Dads Against the Divorce Industry

DA*DI is devoted to reinstating the societal valuation of Marriage and the traditional, nuclear American Family, with particular emphasis on the essential role of FATHERS.

DA*DI offers contemporary reports and commentary on culture; its aberrations and its heroes.

Dr. Sanford Braver:
"Divorced Dads: Shattering the Myths"



  • Myth 1: Divorced Dads Are Deadbeat Dads

    "Where would such a damning belief arise from? From the most respected data gathering organization in the country, the U.S. Census Bureau ..."

    "First, similarly to the limitation of the U.S. Census Bureau survey on child-support compliance, Furstenburg's analysis (ff) does not distinguish between never-married families and the divorced families."

    "Virtually all the researchers who arrived at the conclusion that fathers are over whelmingly not paying child support used only one source of data in arriving at their findings: the custodial mothers."

  • Myth 2: Divorced Dads Are Runaway Dads:

    "This myth spins as follows: After divorce, fathers inevitably lose interest in their children, proving the old saying 'Out of sight, out of mind.' ... This myth can be largely attributed to one of the most influential sociologists in this country, Frank Furstenburg, Ph.D."

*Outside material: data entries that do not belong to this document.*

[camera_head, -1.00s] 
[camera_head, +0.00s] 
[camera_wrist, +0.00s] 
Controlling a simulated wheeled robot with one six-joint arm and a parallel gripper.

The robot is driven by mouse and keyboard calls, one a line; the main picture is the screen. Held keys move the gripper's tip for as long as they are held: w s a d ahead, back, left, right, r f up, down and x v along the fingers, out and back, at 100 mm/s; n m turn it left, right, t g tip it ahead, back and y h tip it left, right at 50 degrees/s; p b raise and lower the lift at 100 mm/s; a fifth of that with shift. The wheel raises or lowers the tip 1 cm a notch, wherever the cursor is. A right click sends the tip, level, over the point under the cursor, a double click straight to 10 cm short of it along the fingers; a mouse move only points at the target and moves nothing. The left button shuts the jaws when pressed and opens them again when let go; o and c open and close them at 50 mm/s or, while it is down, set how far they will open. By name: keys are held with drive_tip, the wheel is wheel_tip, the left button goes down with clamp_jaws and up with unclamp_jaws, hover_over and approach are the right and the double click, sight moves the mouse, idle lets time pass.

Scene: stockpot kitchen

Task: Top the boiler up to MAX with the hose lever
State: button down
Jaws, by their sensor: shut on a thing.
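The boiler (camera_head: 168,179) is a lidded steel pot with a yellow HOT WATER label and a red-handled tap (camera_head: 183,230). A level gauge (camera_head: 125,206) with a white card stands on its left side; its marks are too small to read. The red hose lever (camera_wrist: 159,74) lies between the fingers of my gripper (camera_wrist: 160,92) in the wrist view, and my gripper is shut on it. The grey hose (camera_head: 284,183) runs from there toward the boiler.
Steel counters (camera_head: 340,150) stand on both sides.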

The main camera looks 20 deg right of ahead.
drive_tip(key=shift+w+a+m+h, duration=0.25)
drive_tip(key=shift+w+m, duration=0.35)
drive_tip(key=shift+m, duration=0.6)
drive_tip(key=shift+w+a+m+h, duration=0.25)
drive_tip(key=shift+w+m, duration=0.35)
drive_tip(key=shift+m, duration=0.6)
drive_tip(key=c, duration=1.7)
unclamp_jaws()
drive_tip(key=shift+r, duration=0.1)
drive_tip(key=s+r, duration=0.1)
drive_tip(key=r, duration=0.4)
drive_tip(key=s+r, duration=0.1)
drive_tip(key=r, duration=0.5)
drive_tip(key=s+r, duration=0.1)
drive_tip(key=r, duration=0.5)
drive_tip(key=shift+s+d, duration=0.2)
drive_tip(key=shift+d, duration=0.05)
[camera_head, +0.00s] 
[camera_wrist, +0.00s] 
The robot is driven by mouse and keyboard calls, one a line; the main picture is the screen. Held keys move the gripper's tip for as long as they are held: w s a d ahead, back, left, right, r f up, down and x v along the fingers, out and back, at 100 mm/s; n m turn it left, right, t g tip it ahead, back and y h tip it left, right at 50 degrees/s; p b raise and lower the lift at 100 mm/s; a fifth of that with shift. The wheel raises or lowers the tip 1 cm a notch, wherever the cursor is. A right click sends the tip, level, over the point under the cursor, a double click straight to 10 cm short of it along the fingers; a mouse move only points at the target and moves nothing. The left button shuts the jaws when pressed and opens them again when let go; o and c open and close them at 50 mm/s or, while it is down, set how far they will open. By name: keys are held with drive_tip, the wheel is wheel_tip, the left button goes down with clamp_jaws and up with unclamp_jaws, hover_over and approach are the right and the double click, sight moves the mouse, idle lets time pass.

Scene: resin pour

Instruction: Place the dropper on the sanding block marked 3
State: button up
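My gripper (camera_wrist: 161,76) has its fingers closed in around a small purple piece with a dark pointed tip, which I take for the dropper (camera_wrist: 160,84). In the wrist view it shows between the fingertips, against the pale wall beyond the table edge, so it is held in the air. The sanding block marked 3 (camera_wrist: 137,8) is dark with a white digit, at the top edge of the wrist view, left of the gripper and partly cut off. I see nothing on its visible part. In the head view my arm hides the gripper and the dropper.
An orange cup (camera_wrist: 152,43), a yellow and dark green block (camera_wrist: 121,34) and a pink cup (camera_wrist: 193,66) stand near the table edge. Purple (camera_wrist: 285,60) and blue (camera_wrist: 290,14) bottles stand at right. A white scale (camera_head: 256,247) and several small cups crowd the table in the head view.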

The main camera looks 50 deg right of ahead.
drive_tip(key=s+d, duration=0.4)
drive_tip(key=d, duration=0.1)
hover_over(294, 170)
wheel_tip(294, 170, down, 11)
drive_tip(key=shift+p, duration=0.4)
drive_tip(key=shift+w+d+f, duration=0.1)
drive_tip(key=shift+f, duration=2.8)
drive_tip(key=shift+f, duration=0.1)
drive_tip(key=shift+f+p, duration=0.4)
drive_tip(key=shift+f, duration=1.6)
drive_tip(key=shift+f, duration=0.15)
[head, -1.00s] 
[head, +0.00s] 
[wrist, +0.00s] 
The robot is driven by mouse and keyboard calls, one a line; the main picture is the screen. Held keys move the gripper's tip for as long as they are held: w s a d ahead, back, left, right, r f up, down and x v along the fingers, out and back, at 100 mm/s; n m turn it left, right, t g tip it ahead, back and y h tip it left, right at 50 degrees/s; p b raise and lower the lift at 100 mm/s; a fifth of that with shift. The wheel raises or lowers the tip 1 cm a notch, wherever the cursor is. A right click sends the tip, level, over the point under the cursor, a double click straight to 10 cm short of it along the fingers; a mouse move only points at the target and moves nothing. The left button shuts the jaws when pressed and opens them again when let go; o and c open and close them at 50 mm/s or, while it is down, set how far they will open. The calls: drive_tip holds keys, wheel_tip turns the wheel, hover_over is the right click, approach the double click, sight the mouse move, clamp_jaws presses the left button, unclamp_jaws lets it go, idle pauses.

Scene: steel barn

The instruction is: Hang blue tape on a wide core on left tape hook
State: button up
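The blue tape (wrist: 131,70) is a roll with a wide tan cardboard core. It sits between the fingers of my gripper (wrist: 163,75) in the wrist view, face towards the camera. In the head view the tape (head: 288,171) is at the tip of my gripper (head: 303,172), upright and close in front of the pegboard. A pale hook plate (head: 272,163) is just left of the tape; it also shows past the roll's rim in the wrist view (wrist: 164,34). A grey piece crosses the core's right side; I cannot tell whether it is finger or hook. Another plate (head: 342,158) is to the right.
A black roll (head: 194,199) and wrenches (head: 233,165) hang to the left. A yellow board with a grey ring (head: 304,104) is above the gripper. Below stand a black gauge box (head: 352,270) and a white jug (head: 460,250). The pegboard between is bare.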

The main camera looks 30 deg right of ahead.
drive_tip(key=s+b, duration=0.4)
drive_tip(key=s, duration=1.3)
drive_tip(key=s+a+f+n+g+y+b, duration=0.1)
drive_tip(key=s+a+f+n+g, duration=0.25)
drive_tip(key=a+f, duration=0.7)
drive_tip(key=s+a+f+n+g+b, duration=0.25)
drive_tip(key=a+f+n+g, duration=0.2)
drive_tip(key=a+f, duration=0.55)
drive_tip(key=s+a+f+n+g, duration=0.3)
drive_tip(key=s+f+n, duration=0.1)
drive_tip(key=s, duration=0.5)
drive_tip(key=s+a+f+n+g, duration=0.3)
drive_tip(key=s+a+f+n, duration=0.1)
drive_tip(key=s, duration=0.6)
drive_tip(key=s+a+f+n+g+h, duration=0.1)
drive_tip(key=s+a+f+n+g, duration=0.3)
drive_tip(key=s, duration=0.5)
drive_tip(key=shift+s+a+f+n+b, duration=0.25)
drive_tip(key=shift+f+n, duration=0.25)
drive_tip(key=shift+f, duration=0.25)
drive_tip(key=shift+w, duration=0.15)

  • Myth 3: Divorced Fathers Impoverish Their Former Wives and Children

    This belief grew primarily out of the hugely influential 1985 book, "The Divorce Revolution: The unexpected Social and Economic Consequences for Women and Children in America, by well-respected sociologist Lenore Weitzman, Ph.D., which purported to show that women (and children) suffered a 73% decline in their standard of living post-divorce, while men enjoyed a 42 percent increase."

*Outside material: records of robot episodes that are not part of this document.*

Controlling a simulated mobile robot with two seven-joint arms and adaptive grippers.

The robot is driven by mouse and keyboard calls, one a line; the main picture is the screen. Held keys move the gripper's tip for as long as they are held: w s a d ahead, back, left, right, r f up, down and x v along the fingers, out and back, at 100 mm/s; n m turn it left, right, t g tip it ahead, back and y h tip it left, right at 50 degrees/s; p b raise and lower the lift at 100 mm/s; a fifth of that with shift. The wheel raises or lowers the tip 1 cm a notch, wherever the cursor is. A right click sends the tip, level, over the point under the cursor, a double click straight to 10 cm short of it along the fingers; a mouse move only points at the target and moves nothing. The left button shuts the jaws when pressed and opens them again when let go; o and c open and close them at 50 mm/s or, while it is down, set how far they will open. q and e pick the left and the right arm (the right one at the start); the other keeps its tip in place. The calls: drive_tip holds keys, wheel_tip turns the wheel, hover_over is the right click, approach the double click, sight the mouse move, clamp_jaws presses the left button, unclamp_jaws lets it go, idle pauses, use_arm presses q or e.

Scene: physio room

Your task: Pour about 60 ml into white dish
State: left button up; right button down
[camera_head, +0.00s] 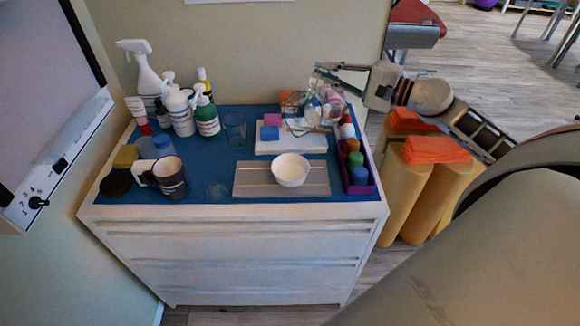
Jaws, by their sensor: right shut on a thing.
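The white dish (291,174) is a small round bowl on a grey striped board (250,185) at the front of the blue-topped cabinet. My right gripper (328,76) comes in from the right and is shut on a clear glass vessel (312,108). It holds the vessel above the back right of the cabinet top, behind and slightly right of the dish. The vessel looks tilted; its liquid level is hard to make out. No stream shows between vessel and dish. The inside of the dish looks white. My left gripper is not in view.
Spray and pump bottles (180,112) stand at the back left. A clear glass (235,130) and a dark mug (170,178) stand left of the dish. A white slab (282,146) with blocks lies behind.

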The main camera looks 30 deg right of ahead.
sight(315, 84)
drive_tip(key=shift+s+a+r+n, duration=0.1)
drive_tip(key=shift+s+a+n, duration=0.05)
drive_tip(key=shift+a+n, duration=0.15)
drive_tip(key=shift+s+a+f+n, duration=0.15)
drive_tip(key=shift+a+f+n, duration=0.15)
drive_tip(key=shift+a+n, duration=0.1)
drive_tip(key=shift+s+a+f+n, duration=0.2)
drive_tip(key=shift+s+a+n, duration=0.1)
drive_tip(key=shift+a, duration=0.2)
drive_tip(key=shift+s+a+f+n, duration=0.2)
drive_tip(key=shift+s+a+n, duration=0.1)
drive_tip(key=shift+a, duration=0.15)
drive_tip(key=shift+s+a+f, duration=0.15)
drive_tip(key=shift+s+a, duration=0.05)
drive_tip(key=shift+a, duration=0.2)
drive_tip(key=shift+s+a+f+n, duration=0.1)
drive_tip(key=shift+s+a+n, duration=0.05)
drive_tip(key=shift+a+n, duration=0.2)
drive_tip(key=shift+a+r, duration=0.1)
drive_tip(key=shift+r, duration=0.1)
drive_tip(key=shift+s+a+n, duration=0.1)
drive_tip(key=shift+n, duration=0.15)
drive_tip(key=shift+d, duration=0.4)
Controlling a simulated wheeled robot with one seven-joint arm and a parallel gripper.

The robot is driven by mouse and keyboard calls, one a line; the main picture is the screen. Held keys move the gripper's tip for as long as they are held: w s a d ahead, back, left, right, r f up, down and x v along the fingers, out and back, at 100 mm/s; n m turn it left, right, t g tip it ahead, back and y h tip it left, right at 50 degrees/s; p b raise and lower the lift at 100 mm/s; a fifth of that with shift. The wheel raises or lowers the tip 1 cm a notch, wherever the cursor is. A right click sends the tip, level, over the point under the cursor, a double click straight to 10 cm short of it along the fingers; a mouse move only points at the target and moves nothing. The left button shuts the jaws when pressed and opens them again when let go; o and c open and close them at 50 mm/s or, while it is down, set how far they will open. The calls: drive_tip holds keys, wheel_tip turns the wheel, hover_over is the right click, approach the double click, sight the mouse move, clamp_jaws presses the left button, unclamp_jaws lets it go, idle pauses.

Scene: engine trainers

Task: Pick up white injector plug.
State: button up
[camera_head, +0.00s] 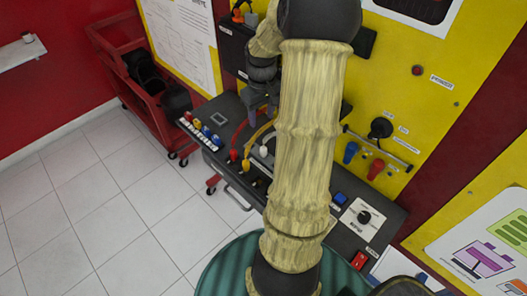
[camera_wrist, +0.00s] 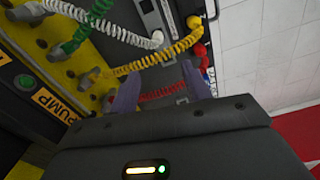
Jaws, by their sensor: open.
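The white injector plug (camera_wrist: 156,39) appears in the wrist view at the end of a white coiled cable (camera_wrist: 105,25), up and left of centre. In the head view a white plug end (camera_head: 264,151) shows on the dark bench, partly beside my arm. My gripper (camera_wrist: 160,88) is open, with its two purple-grey fingers apart. The white plug is beyond the fingertips and not between them. In the head view my gripper (camera_head: 262,100) is above the bench, partly hidden by my arm.
A yellow coiled cable (camera_wrist: 150,62) crosses just past the fingertips to a yellow plug (camera_wrist: 194,22). A green cable (camera_wrist: 80,35) hangs at the upper left. A yellow panel (camera_head: 410,60) stands behind the bench. A red cart (camera_head: 125,75) stands left, with clear tiled floor in front.

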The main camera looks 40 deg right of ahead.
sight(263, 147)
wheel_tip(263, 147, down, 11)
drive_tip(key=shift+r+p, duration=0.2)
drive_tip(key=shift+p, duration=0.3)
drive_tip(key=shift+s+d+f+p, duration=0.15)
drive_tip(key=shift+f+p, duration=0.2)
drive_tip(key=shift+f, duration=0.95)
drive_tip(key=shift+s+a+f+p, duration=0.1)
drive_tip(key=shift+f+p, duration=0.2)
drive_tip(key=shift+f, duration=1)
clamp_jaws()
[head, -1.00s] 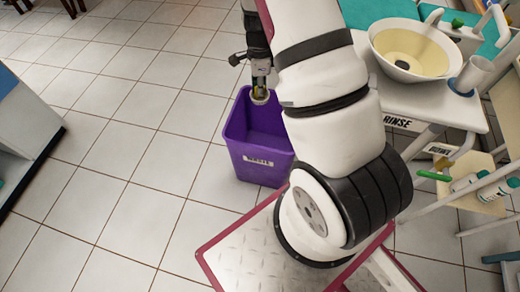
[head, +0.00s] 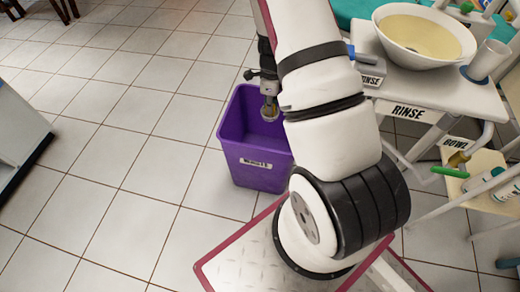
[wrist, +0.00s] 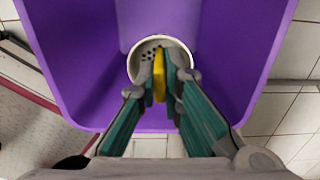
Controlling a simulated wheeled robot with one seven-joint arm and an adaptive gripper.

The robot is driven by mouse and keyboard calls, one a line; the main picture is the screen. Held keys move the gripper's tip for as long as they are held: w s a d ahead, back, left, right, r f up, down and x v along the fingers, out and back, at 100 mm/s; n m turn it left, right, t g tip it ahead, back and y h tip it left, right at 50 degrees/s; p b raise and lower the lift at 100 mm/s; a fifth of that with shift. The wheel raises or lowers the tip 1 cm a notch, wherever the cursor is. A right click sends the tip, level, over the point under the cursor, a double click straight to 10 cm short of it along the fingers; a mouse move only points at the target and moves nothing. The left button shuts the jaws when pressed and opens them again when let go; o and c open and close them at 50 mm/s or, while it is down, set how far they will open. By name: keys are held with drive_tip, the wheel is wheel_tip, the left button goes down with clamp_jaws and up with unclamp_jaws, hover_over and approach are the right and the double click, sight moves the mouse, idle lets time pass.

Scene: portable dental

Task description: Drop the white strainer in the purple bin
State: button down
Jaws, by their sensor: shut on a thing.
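The purple bin (head: 256,162) stands on the tiled floor, open side up, with a white label on its front. My gripper (head: 268,108) hangs over the bin's opening, pointing down. In the wrist view my gripper (wrist: 160,78) is shut on the white strainer (wrist: 136,62), a small round cup with dark holes in its base. A yellow piece (wrist: 159,80) shows between the fingertips. The strainer is framed by the bin's purple walls (wrist: 80,60). How deep it sits relative to the rim I cannot tell. In the head view my arm partly hides the bin's right side.
A lower shelf holds bottles (head: 490,184). The floor left of the bin is clear.

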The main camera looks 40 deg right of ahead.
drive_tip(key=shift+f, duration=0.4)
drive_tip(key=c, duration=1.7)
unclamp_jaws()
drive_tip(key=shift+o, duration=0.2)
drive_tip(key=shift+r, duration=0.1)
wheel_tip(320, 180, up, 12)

    Having learned after dealing with more than 3000 Dads and second families that the "deadbeat dad" label is so odious to Fathers, DA*DI offers two tables demonstrating that this obscene myth is absolutely false:
    • Table 1: From Dr. Sander's Book: A post-divorce analysis
    • Table 2: From DA*DI: A post-divorce (Iowa) comparative analysis
    In one of the many anecdotes Dr. Braver shares, he tells of attending a 1988 conference at Arizona State on child support collections. Dr. Braver decided to comment on the problem of "trusting official records", "how official database statistics can be misleading" and then he provided his own results:

    "At this point, the moderator stood up and said, 'You know, I've heard about your findings. Our panel was discussing this very issue, of differences between mother's and father's answers, over lunch. And what we concluded was if the mother tells you one thing and the father tells you something else, then the father is a goddamned liar.'

    I was so flabbergasted, I could think of no response and sat down."

  • Myth 4: Divorce Settlements Tilt Unfairly in Favor of Divorced Fathers

    "This belief is fueled by the writings of several respected gender scholars (emphasis added) ... who have each come to the conclusion that fathers are favored in divorce settlements ... because laws ... are written by men for men."

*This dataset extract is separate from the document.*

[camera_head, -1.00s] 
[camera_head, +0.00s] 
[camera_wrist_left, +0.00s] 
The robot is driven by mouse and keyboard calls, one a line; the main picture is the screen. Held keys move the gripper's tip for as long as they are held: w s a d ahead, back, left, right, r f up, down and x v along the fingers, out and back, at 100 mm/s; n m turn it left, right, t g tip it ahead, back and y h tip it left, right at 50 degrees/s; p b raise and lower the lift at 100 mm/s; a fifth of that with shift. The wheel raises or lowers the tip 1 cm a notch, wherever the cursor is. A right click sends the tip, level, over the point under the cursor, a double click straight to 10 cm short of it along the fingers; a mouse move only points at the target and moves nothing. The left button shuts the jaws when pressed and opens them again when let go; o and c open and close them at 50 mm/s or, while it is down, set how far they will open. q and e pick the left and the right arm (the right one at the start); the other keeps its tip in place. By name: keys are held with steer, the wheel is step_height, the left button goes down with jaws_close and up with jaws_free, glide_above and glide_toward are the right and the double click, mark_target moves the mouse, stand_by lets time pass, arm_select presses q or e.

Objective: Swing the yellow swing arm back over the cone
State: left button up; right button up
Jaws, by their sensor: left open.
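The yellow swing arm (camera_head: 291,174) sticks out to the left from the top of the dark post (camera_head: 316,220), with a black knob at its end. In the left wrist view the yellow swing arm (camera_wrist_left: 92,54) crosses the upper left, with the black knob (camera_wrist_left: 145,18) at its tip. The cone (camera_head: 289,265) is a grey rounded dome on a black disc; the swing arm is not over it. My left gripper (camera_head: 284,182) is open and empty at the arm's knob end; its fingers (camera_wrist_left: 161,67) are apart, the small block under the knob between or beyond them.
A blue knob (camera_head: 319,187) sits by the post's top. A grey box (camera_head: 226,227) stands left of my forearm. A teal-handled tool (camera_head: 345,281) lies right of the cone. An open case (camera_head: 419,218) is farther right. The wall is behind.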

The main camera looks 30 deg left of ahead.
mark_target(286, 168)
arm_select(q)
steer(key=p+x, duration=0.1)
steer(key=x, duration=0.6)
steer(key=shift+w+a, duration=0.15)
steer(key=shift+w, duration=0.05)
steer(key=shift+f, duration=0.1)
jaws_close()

  • Myth 5: Divorced Fathers Have It Easy Emotionally After Divorce; Only Their Ex-Wives and Children are Distressed

    "Fathers are Portrayed as personally fulfilled after divorce, in marked contrast to the mounting depression and gloom that envelops their overburdened ex-wives - and their troubled kids. ... it is in fact mothers who fare substantially better emotionally than fathers."

    D.F.S. -
    See DA*DI's: The Disenfranchised Father Syndrome

  • Myth 6: Fathers Initiate Most of the Family Breakups, Abandoning Their Families and Their Responsibilities

    "In this portrait, bad dads quickly lose interest in being faithful to one wife and working hard to preserve the family unit. While wives sacrifice everything for the betterment of the husbands and children, many fathers are just too immature to handle the responsibilities in the same way."

    "The 'dirty little secret' of divorce research: The result that women initiate the preponderance (63 - 75%) of modern divorces is hardly unique to our investigation ... Rather, there is not a single study which doesn't find almost the same proportions. ... Few policymakers in the divorce arena know or even suspect the finding."

    At DA*DI we have researched the myths which Dr. Braver so emminently refutes for the past five years. To his results we would like to offer these additional findings:

    It seems that the child support recovery program (IV-D) has lost its constitutional perspective as elaborated by the Supreme Court as recently as 1983 and later, i.e.;

    "A parent's right to the preservation of his relationship with his child derives from the fact that the parent's achievement of a rich and rewarding life is likely to depend significantly on his ability to participate in the rearing of his children. A child's corresponding right to protection from interference in the relationship derives from the psychic importance to him of being raised by a loving, responsible, reliable adult." Franz v. United States, 707 F.2d 582, 595-599 (U.S. Ct. App. D.C. Circuit 1983)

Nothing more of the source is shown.